*EXERCISE INSTRUCTIONS*. Below this line is the material. Write out only its lines from the one containing "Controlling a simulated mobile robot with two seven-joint" through the one containing "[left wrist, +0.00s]", both kept, exactly.

## Start RECORD LIST

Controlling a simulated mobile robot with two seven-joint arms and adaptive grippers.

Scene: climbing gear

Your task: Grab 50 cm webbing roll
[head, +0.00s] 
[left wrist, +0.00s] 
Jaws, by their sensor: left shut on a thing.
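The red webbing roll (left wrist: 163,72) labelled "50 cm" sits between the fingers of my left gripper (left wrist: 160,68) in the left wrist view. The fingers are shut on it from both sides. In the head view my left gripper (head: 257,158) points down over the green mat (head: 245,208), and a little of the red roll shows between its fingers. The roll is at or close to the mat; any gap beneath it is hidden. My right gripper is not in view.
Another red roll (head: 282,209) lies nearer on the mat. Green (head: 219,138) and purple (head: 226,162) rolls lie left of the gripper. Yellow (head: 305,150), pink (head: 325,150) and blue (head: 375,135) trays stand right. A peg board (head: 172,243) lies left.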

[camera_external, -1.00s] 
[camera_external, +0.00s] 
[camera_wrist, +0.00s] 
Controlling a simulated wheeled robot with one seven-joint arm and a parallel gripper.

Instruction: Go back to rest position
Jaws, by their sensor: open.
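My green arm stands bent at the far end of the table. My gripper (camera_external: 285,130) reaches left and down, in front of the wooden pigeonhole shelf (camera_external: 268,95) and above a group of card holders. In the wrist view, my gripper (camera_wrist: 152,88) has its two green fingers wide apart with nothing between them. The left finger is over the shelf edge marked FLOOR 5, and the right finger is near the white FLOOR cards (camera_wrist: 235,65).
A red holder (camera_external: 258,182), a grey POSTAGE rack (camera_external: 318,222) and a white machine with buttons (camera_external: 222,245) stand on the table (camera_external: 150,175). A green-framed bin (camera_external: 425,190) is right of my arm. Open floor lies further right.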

## End RECORD LIST
## Start RECORD LIST

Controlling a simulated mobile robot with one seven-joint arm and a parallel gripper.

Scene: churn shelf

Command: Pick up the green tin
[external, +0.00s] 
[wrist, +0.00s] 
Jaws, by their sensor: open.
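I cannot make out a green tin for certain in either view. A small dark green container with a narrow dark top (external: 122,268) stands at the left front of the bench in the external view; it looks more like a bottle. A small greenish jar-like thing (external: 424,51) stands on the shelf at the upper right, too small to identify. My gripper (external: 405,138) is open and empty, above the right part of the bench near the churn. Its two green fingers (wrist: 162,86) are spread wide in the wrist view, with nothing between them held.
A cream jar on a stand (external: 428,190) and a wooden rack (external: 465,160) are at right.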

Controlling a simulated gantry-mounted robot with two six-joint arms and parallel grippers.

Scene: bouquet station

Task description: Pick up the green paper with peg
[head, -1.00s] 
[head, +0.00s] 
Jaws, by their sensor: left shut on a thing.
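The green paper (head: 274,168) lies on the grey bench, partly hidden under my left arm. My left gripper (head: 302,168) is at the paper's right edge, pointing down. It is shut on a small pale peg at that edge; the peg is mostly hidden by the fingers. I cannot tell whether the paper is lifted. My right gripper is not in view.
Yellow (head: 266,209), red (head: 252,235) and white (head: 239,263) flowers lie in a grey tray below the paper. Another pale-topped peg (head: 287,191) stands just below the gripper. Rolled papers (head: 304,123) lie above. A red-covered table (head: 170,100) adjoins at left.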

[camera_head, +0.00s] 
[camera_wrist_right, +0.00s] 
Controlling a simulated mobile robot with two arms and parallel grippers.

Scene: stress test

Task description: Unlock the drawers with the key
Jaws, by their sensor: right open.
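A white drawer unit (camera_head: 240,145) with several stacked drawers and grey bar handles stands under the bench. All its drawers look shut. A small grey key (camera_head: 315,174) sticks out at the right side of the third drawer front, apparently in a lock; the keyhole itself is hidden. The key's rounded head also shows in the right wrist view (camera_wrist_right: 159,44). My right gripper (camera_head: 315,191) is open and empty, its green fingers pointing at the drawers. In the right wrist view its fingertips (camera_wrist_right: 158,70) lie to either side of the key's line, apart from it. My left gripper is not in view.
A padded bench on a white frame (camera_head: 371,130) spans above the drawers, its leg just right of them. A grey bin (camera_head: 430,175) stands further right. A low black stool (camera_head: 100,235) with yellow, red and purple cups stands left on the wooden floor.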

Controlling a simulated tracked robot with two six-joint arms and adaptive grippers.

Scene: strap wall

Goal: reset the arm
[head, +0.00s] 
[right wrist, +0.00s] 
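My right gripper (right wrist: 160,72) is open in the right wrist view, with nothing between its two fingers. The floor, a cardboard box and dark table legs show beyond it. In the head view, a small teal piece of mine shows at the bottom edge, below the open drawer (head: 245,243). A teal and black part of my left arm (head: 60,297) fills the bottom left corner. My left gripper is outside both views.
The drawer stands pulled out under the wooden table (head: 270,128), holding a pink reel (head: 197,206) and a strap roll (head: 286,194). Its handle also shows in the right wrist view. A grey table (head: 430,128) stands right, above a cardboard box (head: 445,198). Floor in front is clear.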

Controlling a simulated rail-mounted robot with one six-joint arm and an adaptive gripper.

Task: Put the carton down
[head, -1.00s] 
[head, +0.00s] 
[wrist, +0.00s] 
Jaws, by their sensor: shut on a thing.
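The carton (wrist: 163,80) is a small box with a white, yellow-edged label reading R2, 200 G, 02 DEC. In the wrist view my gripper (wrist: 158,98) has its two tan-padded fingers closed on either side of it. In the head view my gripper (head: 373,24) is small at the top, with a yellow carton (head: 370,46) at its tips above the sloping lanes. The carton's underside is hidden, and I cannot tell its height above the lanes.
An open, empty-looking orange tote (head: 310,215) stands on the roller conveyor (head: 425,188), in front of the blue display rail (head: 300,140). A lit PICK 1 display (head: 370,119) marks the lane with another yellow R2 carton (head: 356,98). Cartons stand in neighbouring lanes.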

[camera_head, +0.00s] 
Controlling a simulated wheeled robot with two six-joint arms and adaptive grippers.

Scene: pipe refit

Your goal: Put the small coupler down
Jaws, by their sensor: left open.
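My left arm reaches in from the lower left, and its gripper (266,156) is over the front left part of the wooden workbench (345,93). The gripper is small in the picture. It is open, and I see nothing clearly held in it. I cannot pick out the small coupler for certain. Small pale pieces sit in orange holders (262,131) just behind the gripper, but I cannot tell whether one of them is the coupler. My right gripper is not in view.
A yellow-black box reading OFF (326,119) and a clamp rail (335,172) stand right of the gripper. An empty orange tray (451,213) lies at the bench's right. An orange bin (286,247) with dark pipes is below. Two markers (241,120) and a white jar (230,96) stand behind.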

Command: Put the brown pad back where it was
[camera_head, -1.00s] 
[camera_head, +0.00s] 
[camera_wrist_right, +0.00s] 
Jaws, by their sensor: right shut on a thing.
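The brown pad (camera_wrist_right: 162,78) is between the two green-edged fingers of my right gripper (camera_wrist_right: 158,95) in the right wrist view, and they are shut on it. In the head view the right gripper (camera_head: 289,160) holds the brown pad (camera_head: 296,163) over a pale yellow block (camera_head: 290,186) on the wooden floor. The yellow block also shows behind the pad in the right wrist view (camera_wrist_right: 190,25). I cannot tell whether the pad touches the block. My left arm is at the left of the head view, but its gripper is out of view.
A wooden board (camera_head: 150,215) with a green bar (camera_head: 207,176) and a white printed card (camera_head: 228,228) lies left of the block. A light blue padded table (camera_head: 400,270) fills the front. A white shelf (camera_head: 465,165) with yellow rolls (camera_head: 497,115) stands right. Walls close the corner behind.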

## End RECORD LIST

*OUTPUT FOR THIS EXERCISE*.
Controlling a simulated mobile robot with two seven-joint arms and adaptive grippers.

Scene: climbing gear

Your task: Grab 50 cm webbing roll
[head, +0.00s] 
[left wrist, +0.00s] 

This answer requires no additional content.